Unconditional Love Doesn’t Exist, And You Really Don’t Want It To

I was recently reminded about how much I hate so many common platitudes parroted to people everyday as wise “advice”. I knew immediately that instead of posting a rant on Facebook, these would make an excellent blog series to keep me busy. As a reminder, you’ll see songs or lyrics near and dear to my heart (and some not so much) referenced and linked many times throughout any of my blogs.

“You see it all around you, good lovin’ gone bad.
And usually it’s too late when you realize what you had”

These lyrics begin the song, ‘Hold On Loosely” by .38 Special. It is, in my opinion, one of most simple lessons of a well functioning relationship. And Sweet Southern Jesus, that guitar solo…

If you observe pop culture or any social media medium today, you see a lot of men and women follow incredibly idiotic relationship advice, seeking “unconditional love” from their current or future partner. There are countless songs that parrot the virtue of loving someone ‘unconditionally’. One of recent note and popularity is Katy Perry’s  appropriately titled ‘Unconditionally

Here’s the issue:

 Love is a form of currency of mutual admiration, it bears a standard of value. It is a virtue we obtain through trade with another.

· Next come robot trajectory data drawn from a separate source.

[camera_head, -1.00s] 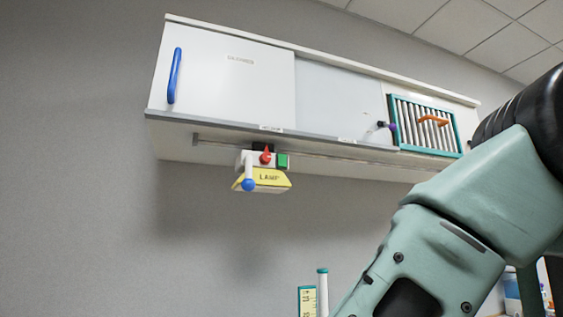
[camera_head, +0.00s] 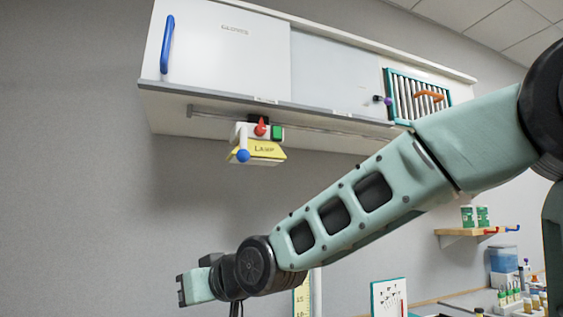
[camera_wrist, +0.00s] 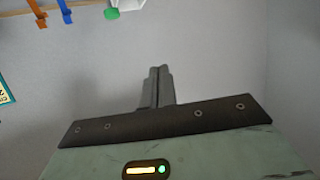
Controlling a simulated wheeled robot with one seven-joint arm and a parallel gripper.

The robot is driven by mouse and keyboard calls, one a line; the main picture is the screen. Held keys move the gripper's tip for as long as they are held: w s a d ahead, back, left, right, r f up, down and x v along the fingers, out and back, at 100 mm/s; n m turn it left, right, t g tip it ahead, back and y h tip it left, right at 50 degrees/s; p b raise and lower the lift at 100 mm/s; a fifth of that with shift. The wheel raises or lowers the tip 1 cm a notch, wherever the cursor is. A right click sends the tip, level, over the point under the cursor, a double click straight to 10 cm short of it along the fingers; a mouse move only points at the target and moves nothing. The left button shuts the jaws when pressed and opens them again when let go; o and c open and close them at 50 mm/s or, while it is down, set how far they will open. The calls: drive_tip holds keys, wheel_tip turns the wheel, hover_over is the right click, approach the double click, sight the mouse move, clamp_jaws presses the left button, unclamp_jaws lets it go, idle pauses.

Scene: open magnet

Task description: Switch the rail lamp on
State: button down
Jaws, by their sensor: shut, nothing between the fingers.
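The rail lamp (camera_head: 257,149) hangs from a rail under the wall cabinet in the head view. It has a white body, a yellow front marked LAMP, a red knob (camera_head: 261,127) on top, a green square (camera_head: 277,132) and a white lever ending in a blue ball (camera_head: 243,155). My gripper (camera_wrist: 159,72) is shut and empty in the wrist view, its fingers against a plain grey wall. In the head view my arm reaches left, its end low and left of the lamp, clearly apart from it; the fingers are not clear there.
The cabinet has a white door with a blue handle (camera_head: 167,44) and a slatted teal panel (camera_head: 417,97). A wooden shelf (camera_head: 469,233) and a cluttered bench stand at right. In the wrist view, orange (camera_wrist: 38,14) and blue (camera_wrist: 65,12) hooks hang at upper left.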

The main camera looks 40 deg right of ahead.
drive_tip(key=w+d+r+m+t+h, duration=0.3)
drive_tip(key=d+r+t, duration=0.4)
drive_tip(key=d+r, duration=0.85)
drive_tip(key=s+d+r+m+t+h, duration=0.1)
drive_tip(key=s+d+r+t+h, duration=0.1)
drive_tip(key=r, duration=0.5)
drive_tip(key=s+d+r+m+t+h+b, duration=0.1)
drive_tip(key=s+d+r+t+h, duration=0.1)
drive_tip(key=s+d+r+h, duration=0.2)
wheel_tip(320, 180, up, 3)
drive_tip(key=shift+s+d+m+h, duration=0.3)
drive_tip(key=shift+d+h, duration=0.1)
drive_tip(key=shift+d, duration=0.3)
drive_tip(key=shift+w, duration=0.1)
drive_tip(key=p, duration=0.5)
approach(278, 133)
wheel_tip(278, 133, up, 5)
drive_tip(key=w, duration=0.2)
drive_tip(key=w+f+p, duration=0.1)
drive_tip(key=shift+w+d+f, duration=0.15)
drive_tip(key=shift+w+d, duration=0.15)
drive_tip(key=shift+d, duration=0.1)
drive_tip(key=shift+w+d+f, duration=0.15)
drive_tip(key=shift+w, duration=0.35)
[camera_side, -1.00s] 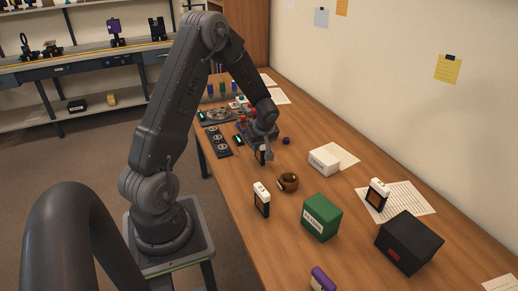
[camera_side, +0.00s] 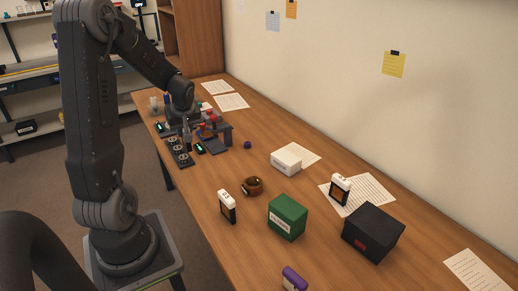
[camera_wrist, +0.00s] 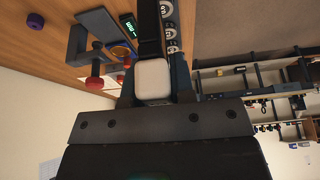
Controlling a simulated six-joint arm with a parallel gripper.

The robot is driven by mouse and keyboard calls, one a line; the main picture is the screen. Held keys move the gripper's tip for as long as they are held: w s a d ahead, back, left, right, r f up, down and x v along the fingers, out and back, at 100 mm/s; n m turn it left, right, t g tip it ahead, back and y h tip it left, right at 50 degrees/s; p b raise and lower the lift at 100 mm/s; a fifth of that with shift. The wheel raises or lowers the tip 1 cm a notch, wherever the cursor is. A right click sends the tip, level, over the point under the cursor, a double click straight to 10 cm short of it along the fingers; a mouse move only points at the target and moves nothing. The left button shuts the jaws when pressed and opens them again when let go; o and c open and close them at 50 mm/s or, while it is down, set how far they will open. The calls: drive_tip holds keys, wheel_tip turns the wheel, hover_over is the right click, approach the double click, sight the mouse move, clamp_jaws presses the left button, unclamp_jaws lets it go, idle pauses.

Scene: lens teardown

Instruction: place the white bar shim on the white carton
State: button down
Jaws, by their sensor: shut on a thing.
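The white carton (camera_side: 286,162) stands on the table, right of and nearer than my gripper (camera_side: 187,138) in the side view. In the wrist view my gripper (camera_wrist: 153,92) is shut on a dark piece with a white end (camera_wrist: 152,77). Most of that piece is hidden in the side view, and I cannot confirm that it is the white bar shim. My gripper is at the table's far left, beside a black dial panel (camera_side: 181,157), well apart from the carton. Similar white-capped black pieces stand at the front left (camera_side: 228,207) and on paper (camera_side: 340,190).
A dark stand with red knobs (camera_side: 211,121) is close to my gripper. A brown ring-shaped thing (camera_side: 253,186), a green box (camera_side: 288,217), a black box (camera_side: 373,232) and a purple thing (camera_side: 294,279) are nearer. Bare table lies left of the carton.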

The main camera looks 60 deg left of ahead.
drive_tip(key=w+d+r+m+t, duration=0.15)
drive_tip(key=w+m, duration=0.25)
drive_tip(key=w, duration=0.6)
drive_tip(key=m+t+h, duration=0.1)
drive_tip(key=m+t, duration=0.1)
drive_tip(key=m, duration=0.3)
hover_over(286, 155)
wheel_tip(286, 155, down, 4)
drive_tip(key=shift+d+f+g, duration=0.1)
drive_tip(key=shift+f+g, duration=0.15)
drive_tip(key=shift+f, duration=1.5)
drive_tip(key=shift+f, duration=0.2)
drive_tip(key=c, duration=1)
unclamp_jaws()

It’s really pretty simple. I’m going to assume that most people expect to be treated a certain way in a relationship. For example, it’s traditional to desire monogamy (I know not all do). You also don’t want your partner to beat you up, be physically and emotionally abusive, and there’s an expectation of being treated with a certain level of respect and dignity.

If you don’t want your partner to cheat on you- that’s the opposite of unconditional love. You’ve created a condition to the contractual language of relationship, even if it’s not written, it’s implied. The same goes for being treated well or being treated poorly. If you’ve ever asked your partner to treat you a specific way (which I hope you have), you’ve set conditions.

Here’s when unconditional love exists- you’ll let your partner take any action and treat you in any way he or she pleases with no recourse or negative consequence on your part. If this is you, it’s a very unhealthy relationship. Get out of it. Stop reading and end that relationship.

Seeking unconditional love is one small reason why so many people have failed relationships. And I’m a romantic, I’ve never believed that because a relationship ended it was a “failure.” It isn’t-IF you learned more about who you are and what you desire in a partner. If you go from partner to partner, from failed love to failed lust, seeking ‘unconditional love’ then you’re doing yourself a major disservice.

If you love unconditionally then you love no one. If you’re “loved unconditionally”, then you’re probably being abused mentally, physically, or both! You have to hate yourself to desire unconditional love, because it literally means to proclaim “I have no standard for you to live up to.”

Someone who professes to love you will live up to you. Don’t let them sell you on abandoning your standard of value.

What is love? It’s what your virtues purchase from another. That’s why it means something. Looking at relationships through an economic lens may not be the most most romantic thing (to me it is), but it will automatically cause you have healthier relationships with everyone around you.

Lastly, I want to comment on what people actually want, that they mistake for unconditional love. You want someone who doesn’t leave you or make you feel inferior when you’re vulnerable. When you have done a poor job, failed a new venture, made a mistake in an argument, cooked bad chicken (almost unforgivable)…you want someone who will stand by you rather than attack you and leave. In fact, you’re actually instilling a wonderful standard on your Dearest One- and the distinction is vitally important.